Billy is “just a man in a bubble”, but he goes through a life that takes him to the brink of insanity, before returning from outer space a rejuvenated soul. A biopic, then, for the band’s first album, but happily one that can be detached and applied to anyone listening – and even better if you happen to be listening on vinyl, as you can appreciate the divide into the ‘Blue Side’ and the ‘Orange Side’.
As Billy’s character profile emerges then so does that of the band. Singer Mark Herbert delivers his lines with refreshing honesty and lack of pretence, bringing through elements of David Byrne and Maximo Park‘s Paul Smith into his storytelling. “I’ve been sifting sand for twenty years” he sings with a grudging acceptance.
Billy gets some good tunes too. Goodbye To You, the end of his relationship and the ‘Blue Side’, is powered by a nagging guitar riff that the Raconteurs would have been proud of. Back To Nowhere intensifies the Byrne comparisons, but does so in a way that falls a long way outside mere pastiche. Salad Days (Amy In Flames) is perhaps the most appealing song here, bringing with romantic urges.
Even Billy’s insanity, the darker core of the album, has an obdurate cheeriness. Turning his back on the relationship, you sense, is a good thing. “I see the gap between us, you’re somewhere else”, acknowledges Goodbye To You. Turn Off The Radio, meanwhile, is capped by a clever representation in sound of the wireless being extinguished.

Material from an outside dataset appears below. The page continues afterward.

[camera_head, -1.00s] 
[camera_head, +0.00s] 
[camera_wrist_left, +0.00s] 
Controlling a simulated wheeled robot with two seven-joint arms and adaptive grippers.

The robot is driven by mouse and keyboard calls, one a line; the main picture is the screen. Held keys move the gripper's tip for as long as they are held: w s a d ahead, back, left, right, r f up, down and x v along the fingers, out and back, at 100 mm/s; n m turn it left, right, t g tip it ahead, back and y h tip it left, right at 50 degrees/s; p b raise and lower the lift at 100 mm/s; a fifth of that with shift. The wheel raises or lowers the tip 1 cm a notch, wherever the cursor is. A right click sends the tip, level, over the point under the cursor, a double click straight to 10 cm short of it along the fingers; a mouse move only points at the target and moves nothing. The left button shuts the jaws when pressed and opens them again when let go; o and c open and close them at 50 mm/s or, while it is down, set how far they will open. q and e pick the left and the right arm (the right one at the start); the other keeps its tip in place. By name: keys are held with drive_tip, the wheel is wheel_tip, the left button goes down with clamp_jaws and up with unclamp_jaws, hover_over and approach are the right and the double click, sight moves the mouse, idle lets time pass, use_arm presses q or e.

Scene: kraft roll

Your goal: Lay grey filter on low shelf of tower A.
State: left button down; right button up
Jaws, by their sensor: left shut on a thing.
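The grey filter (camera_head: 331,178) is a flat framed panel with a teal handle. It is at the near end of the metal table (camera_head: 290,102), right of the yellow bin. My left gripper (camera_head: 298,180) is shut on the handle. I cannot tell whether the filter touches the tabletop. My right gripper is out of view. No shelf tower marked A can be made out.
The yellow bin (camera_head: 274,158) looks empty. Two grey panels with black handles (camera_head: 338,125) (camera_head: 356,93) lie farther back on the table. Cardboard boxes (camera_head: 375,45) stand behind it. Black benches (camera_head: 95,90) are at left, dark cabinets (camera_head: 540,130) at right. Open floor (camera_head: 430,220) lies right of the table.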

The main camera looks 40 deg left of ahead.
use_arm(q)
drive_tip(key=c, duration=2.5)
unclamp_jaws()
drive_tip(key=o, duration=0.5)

The album cover finds each member of the band wearing a Chinese Mask Of Peace, and this is instructive on their overall outlook – craving contentment, yet also showing how we cover up aspects of our lives. Their music isn’t quite so guarded as what you hear is very much what you get. No unnecessary guitar posturing or vocal histrionics here – quite the opposite, as a track like Simple uses Ian Richards‘ saxophone to good effect.
A highly appealing album that, if given three listens at the minimum, leaves many melodic marks and lyrical vignettes to ponder. I suspect Billy will only last for one album, but he’s done his job in highlighting the band’s eye for a good story. Their bright Romanticism ought to ensure they grow and grow.